-- start --

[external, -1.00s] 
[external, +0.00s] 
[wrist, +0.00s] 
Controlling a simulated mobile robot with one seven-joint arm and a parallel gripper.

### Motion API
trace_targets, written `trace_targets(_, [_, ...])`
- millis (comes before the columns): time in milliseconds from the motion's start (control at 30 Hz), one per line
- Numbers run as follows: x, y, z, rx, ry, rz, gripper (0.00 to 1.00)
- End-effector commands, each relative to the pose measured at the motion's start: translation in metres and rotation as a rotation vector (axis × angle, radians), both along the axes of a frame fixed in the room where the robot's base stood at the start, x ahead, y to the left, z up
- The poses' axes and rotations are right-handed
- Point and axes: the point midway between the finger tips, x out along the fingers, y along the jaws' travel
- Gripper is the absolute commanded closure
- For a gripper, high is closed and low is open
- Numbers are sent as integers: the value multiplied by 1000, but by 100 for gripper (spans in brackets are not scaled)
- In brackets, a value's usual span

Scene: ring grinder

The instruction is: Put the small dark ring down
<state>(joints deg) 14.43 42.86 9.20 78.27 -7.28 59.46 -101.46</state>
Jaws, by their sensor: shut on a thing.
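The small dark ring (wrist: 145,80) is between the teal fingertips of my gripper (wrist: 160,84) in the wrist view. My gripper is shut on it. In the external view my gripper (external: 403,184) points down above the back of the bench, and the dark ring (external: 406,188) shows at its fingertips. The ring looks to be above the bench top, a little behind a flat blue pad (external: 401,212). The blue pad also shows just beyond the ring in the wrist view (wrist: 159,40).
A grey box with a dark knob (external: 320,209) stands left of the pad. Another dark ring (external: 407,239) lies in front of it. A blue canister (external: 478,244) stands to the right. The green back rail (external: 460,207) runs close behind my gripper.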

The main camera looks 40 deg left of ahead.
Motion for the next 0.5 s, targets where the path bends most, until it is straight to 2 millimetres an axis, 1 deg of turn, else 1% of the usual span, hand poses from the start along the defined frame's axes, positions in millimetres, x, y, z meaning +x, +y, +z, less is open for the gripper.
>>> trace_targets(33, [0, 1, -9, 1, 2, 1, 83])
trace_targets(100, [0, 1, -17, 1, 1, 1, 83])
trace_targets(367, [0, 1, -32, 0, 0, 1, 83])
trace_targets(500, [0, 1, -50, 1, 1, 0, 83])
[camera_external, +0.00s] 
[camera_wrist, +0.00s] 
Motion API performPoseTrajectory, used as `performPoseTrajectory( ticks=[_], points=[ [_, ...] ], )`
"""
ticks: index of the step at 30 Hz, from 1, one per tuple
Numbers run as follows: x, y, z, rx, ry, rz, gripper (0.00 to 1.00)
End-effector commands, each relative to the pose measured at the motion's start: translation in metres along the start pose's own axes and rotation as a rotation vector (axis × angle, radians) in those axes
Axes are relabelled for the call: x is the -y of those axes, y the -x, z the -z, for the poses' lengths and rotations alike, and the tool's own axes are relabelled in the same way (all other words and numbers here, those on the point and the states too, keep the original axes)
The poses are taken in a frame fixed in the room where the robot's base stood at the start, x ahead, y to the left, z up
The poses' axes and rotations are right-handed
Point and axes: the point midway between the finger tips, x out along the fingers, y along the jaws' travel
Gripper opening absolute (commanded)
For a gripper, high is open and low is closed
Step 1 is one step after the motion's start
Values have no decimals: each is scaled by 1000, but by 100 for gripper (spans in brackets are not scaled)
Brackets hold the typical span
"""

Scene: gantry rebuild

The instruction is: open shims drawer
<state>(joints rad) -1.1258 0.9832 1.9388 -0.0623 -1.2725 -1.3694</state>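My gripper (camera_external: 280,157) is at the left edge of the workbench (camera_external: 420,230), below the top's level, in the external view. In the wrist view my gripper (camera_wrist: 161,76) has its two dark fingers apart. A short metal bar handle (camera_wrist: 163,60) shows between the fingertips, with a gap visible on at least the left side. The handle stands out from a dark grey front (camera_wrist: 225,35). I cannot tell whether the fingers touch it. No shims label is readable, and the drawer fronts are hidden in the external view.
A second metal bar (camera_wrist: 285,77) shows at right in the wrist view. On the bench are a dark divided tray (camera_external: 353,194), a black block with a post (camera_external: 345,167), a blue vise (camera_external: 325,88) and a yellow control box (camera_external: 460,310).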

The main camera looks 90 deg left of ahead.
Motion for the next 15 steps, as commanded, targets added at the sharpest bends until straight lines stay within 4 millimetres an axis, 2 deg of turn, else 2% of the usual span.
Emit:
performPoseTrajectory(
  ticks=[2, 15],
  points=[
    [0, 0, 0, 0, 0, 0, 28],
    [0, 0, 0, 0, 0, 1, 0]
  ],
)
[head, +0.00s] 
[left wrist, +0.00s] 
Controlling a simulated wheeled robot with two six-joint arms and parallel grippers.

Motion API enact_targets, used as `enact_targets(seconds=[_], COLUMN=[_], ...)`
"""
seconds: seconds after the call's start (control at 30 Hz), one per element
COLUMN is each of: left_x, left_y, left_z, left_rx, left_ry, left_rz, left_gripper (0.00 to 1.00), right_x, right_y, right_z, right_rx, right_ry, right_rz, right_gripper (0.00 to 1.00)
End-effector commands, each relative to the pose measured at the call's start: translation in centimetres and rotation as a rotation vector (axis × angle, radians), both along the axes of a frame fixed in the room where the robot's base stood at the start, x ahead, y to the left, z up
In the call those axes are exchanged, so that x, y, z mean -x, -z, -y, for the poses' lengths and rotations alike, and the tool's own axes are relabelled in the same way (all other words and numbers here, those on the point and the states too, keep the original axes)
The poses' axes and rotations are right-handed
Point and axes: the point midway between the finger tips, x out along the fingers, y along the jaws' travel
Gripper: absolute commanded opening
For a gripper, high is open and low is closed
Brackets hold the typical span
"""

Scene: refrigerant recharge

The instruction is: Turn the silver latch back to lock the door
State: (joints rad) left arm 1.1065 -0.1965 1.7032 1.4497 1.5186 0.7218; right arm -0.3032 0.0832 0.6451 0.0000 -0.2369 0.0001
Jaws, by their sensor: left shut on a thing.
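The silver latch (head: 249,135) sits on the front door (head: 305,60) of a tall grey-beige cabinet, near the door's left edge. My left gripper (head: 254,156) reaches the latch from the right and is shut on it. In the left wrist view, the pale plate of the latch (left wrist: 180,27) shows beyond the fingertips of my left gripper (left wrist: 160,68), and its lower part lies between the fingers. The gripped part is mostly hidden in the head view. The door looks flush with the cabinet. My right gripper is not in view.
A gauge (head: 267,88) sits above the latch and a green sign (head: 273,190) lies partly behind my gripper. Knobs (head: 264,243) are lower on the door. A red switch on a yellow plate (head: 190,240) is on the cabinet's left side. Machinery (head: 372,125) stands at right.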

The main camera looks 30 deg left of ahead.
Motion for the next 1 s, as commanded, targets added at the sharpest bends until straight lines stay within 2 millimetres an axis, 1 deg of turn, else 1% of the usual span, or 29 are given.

-- end --

◆ **GOAL**: Identify and extract each line of the listing that contains "simulated".

◆ **THE REPLY**:
Controlling a simulated mobile robot with one seven-joint arm and a parallel gripper.
Controlling a simulated wheeled robot with two six-joint arms and parallel grippers.

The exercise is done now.